Don't Eat the Messenger: Family Group Lists Cannibal Games for Your Xmas List

Groups Protest Cannibalism In Video Games

from WFMY

Washington, DC - Games featuring graphic scenes of cannibalism, F.E.A.R. and Stubbs the Zombie in Rebel Without a Pulse, were among the 12 "games to avoid" listed by the National Institute on Media and the Family.

"It's something we've never seen before," said institute president David Walsh, warning that today's games are "more extreme" and more easily available to underage kids than ever before.

In Stubbs the Zombie, the lead character eats the brains of humans as blood splatters across the screen.

"It's just the worst kind of message to kids," said Sen. Joe Lieberman, D-CT, who joined institute officials at a press conference announcing the group's 10th annual video game report card. "They can be dangerous to your children's health."

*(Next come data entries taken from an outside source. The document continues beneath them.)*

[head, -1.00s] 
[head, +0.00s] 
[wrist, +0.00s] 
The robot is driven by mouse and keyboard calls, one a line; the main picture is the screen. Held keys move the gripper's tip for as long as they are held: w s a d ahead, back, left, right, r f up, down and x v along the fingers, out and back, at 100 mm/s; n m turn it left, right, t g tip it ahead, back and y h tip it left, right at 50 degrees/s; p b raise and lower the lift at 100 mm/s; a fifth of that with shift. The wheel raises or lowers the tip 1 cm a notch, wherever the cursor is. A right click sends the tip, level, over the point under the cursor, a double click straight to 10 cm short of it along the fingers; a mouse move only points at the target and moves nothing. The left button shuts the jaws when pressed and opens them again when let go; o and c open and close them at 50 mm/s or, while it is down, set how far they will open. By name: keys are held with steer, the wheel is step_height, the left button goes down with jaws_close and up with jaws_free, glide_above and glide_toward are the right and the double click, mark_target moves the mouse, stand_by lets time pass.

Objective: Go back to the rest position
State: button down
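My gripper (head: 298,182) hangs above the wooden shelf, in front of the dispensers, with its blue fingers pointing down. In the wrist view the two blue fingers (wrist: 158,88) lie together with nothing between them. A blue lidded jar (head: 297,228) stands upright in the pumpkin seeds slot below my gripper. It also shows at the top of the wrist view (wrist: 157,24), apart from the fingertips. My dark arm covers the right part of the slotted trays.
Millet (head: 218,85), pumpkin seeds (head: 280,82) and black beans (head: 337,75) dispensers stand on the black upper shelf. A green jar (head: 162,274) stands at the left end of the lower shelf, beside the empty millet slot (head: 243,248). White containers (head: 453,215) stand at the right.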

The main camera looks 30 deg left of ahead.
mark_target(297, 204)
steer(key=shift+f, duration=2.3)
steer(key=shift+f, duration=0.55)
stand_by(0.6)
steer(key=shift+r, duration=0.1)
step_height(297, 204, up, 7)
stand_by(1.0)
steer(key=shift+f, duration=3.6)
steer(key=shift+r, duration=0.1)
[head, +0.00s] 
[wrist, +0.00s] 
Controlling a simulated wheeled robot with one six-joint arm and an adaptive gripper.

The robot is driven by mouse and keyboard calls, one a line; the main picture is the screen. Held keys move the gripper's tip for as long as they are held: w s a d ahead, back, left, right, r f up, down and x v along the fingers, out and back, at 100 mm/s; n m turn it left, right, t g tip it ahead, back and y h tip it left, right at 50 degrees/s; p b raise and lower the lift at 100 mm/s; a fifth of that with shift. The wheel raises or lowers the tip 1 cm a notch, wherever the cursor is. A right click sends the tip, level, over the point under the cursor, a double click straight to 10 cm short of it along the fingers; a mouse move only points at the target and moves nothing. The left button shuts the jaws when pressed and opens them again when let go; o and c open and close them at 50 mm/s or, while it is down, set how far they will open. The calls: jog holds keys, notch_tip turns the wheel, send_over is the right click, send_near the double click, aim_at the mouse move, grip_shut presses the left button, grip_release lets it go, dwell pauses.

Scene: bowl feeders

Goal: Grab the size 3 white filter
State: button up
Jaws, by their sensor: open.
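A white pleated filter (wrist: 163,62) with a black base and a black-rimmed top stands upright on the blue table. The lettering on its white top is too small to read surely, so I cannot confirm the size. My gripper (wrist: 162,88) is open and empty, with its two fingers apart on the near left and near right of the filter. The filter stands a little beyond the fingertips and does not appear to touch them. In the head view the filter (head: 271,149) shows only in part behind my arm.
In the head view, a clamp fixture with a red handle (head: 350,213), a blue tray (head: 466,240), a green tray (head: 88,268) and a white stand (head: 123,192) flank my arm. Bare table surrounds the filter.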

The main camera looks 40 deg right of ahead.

Hal Halpin, head of Interactive Entertainment Merchants Association, an industry trade group, defended such games, saying they are rated M, not intended for children under 17.

"It's not appropriate for kids and it is clearly labeled that way," said Halpin. "There are R-rated movies and DVDs."

The institute showed video clips that included gang warfare against police in The Warriors and a rogue police officer gunning down victims in True Crime: New York City.

Blitz: The League has scenes of football players hiring prostitutes and engaging in drug deals, Walsh noted. Doom 3, Resident Evil 4, and Grand Theft Auto: Liberty City Stories also made the list.

Walsh, meanwhile, cited increases of 3,000 percent in profanity and 800 percent in sexual content in M-rated games since the 1990s. He also said the industry's Entertainment Software Ratings Board, which assigns game ratings, is "broken and beyond repair." Walsh's group plans to organize a summit next year to create a new ratings system.